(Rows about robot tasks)
---
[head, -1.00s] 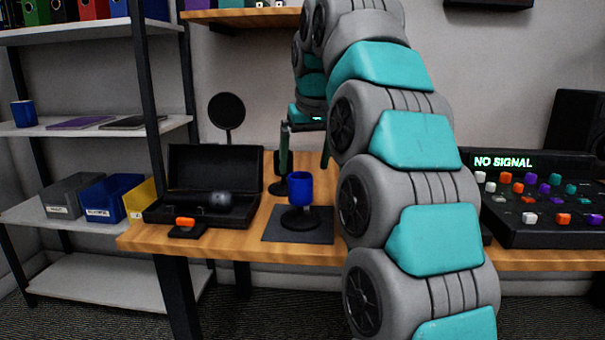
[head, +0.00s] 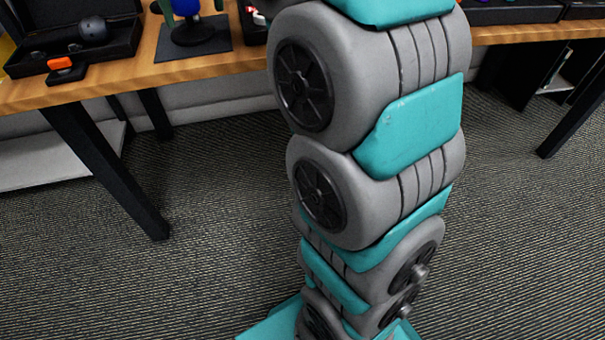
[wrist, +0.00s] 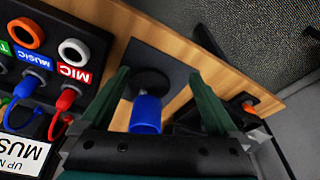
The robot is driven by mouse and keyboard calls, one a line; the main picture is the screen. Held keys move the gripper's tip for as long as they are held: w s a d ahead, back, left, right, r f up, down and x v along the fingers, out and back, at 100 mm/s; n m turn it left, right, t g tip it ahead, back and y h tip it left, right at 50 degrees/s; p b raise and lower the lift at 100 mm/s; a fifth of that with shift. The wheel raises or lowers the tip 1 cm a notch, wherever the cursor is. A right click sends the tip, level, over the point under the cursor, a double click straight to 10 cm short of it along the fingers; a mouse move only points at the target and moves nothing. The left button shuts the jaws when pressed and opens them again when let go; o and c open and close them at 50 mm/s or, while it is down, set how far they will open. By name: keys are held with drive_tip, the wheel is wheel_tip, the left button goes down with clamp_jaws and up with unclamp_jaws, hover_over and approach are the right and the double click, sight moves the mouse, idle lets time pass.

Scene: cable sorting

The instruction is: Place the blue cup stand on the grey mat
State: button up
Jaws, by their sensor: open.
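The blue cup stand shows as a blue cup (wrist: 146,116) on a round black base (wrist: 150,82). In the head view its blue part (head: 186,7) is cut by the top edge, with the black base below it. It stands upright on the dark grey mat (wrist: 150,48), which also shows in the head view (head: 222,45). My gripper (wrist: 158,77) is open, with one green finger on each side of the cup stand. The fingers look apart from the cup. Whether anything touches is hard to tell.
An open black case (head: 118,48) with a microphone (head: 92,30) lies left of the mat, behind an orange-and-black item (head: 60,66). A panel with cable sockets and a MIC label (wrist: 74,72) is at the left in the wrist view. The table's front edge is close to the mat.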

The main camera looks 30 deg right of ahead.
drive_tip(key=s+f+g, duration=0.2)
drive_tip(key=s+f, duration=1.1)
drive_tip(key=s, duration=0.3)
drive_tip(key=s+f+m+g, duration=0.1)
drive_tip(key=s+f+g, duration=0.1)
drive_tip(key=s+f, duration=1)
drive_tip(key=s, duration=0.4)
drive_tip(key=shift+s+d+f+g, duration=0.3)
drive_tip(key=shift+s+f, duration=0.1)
---
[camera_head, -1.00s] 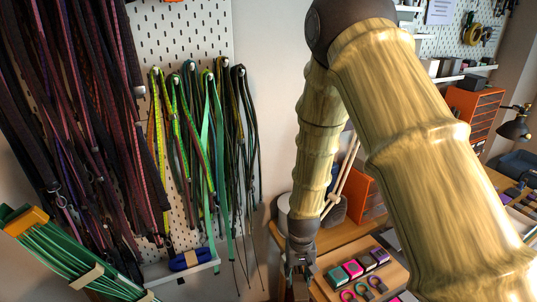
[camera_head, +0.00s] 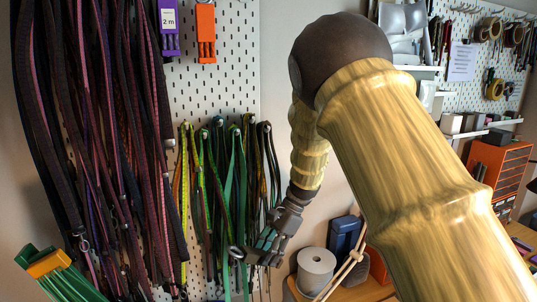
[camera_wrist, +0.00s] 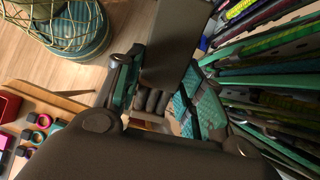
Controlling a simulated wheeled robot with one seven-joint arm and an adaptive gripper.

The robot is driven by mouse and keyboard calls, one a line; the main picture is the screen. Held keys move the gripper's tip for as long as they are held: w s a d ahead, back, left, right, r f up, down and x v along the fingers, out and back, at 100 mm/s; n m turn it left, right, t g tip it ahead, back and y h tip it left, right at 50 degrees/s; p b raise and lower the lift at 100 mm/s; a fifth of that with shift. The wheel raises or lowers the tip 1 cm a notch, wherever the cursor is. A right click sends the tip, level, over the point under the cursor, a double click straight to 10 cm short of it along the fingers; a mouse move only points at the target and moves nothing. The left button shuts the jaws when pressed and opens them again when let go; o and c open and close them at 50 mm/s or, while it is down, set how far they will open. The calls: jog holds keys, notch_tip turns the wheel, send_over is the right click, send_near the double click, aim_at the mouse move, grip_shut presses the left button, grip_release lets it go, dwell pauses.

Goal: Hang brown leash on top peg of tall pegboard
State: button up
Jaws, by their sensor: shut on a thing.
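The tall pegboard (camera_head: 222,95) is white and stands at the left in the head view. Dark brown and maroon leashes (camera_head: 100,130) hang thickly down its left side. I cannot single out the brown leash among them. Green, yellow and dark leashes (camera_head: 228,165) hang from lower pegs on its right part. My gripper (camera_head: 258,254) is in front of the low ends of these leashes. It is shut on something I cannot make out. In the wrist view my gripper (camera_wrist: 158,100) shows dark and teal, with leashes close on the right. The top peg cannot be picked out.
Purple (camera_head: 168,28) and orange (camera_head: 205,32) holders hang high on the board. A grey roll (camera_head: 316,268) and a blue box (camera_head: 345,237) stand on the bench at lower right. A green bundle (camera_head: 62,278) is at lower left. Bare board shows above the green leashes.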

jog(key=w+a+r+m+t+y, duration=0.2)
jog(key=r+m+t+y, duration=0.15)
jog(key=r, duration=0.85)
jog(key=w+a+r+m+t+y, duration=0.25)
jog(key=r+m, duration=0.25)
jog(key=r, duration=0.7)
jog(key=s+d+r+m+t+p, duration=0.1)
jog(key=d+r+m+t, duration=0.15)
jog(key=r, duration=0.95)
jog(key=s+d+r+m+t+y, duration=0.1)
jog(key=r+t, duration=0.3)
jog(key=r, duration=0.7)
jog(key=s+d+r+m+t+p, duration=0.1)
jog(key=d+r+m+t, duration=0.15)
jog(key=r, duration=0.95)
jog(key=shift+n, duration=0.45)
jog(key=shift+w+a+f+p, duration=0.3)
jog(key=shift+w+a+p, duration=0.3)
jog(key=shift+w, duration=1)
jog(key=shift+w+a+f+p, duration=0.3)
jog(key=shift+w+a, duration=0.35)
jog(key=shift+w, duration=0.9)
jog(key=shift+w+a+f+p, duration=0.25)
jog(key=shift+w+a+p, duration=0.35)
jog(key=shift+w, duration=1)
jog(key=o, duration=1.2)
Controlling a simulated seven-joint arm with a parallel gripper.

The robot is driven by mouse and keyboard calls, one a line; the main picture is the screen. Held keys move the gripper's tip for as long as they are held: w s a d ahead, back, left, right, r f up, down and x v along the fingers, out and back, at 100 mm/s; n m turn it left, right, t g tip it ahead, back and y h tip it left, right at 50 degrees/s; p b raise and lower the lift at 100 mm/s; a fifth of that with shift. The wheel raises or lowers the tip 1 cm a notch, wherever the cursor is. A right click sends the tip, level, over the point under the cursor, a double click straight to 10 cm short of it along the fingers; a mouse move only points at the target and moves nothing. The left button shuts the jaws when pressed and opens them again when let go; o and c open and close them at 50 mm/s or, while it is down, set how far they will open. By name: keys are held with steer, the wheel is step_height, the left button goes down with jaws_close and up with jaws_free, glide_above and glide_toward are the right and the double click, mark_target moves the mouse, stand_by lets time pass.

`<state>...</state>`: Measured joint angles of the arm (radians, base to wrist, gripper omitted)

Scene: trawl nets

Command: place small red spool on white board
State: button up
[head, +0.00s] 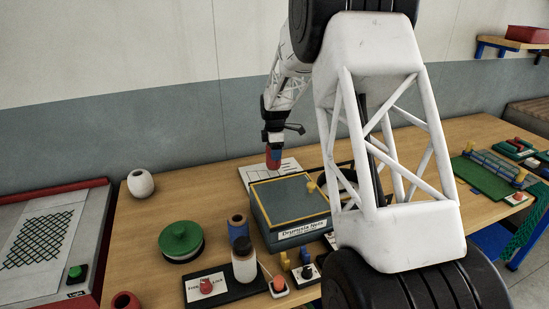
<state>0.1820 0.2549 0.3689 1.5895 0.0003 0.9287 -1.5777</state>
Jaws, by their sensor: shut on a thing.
---
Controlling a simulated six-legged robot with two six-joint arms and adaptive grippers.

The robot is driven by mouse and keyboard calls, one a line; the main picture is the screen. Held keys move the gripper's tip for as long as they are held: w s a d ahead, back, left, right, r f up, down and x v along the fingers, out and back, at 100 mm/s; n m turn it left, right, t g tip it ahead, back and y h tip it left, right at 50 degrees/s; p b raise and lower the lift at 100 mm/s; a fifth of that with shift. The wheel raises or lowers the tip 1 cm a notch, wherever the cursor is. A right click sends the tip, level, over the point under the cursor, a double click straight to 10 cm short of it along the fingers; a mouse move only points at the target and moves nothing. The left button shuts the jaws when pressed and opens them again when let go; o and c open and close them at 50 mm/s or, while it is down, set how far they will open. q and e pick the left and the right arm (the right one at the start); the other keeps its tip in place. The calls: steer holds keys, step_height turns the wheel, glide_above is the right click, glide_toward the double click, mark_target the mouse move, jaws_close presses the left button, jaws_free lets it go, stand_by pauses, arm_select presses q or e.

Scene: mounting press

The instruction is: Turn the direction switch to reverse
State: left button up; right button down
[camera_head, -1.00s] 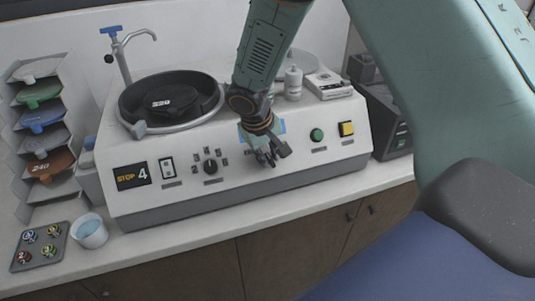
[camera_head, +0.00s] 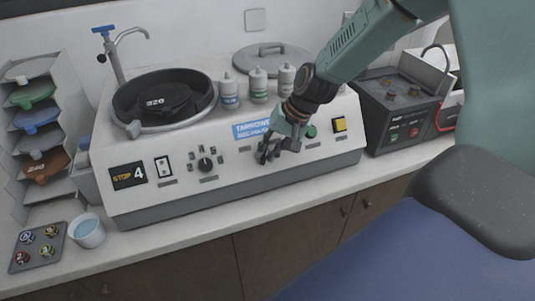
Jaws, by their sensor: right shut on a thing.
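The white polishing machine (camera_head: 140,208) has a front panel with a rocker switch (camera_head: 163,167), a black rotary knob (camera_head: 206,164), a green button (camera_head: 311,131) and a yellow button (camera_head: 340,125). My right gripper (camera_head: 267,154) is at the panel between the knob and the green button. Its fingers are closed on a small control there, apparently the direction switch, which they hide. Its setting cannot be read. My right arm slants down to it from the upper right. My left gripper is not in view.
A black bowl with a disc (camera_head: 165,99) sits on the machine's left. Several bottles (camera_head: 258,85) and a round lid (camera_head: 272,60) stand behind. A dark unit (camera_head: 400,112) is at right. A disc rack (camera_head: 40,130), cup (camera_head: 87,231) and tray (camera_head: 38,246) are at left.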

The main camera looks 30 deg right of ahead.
---
#### [REQUIREMENTS]
Your task is to report how many lines of the material include the string "joint". Give the number and no other words.

#### [OUTPUT FOR THIS TASK]
4